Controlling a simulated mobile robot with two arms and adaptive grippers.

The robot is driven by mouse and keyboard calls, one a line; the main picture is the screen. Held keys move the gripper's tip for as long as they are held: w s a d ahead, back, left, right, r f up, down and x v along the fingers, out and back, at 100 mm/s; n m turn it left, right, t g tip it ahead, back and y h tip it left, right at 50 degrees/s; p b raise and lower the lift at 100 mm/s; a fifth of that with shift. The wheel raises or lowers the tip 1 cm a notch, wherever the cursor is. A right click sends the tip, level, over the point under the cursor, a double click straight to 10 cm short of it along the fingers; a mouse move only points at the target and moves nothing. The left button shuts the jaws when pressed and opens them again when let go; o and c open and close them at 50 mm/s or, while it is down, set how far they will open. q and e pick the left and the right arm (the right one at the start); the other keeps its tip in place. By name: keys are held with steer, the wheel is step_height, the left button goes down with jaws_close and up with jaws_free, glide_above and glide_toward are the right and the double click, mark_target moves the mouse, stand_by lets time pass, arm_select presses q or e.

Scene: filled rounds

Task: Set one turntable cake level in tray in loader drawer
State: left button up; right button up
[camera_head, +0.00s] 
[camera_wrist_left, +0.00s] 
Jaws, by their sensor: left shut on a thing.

### WHAT THE TASK REQUIRES
From the line containing "[camera_head, +0.00s]" through the final line of the listing above, retype every line exactly; leave out everything else.

### CORRECT ANSWER
[camera_head, +0.00s] 
[camera_wrist_left, +0.00s] 
Jaws, by their sensor: left shut on a thing.

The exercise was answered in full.